Group-sparse covariance estimation

This page gives technical information on the group_sparse_covariance function and related. This is mainly useful for developers or people that want to know more about implementation.

Description

group_sparse_covariance, _group_sparse_covariance and GroupSparseCovariance are three different interfaces to an implementation of the algorithm described in this article:

Jean Honorio and Dimitris Samaras. “Simultaneous and Group-Sparse Multi-Task Learning of Gaussian Graphical Models”. arXiv:1207.4255 (17 July 2012). http://arxiv.org/abs/1207.4255.

The goal of the algorithm is to take a set of K covariance matrices as input, and estimate a set of K sparse precision matrices, using a penalized maximum-likelihood criterion. The penalization has been devised to enforce a common sparsity pattern in all precision matrices. The structure is of a block coordinate descent, with a line search as innermost loop.

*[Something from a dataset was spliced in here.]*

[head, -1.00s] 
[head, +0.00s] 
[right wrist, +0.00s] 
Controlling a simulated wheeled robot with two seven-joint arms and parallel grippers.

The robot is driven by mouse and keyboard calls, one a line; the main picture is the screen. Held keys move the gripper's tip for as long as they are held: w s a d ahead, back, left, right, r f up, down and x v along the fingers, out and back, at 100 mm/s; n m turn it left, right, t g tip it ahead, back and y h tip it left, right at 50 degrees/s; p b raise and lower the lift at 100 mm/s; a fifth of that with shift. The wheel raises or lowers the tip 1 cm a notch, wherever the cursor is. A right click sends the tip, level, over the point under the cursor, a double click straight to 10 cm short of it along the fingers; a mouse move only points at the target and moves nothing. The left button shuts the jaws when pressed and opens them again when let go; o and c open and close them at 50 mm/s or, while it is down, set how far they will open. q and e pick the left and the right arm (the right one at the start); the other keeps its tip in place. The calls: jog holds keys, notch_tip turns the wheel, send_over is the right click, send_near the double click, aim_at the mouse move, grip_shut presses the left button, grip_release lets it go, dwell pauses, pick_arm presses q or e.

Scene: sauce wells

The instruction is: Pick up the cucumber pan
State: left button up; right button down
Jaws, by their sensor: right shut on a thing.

The present implementation relies solely on NumPy, SciPy and Scikit-Learn. Nilearn contains only Python code.

In addition to the basic algorithm described in the article, several additions were implemented:

  • computation of bounds for the regularization parameter
  • several stopping criteria
  • an ad-hoc cross-validation algorithm
  • signals synthesis for testing purposes

These are described in the rest of this page. An overview of the design choices and the history of the development is also given.

Numerical stability

The algorithm proved to be rather numerically stable for a wide range of inputs. It turned out that the condition numbers of the input matrices do not have any significant effect on numerical stability. What is relevant is:

  • covariance matrix symmetry: input covariances matrices in _group_sparse_covariance must be as symmetric as possible. This is true in general: a small discrepancy in symmetry tends to be amplified. For this reason, empirical_covariances enforces symmetry of computed covariances.
  • covariance matrix normalization: using correlation matrices or signals with unit variance is mandatory when a large number of signals is to be processed.
  • normalization of the number of samples: the objective to be optimized contains a sum of terms weighted by the number of samples available for each subject. The sum of these weights must be normalized to a small constant number (1 in the current implementation). Failing to do this leads quickly to instability, because too large numbers are used in the computation.
  • an on-line computation of an inverse is performed in function _update_submatrix. For large problems, this is faster than computing the full inverse each time, but gives unfortunately less precision. In particular, symmetry is not always perfect, that’s why it is enforced at the end on the final result.
  • the Newton-Raphson tolerance value has no influence on numerical stability, unless very large values (like 0.5) are used.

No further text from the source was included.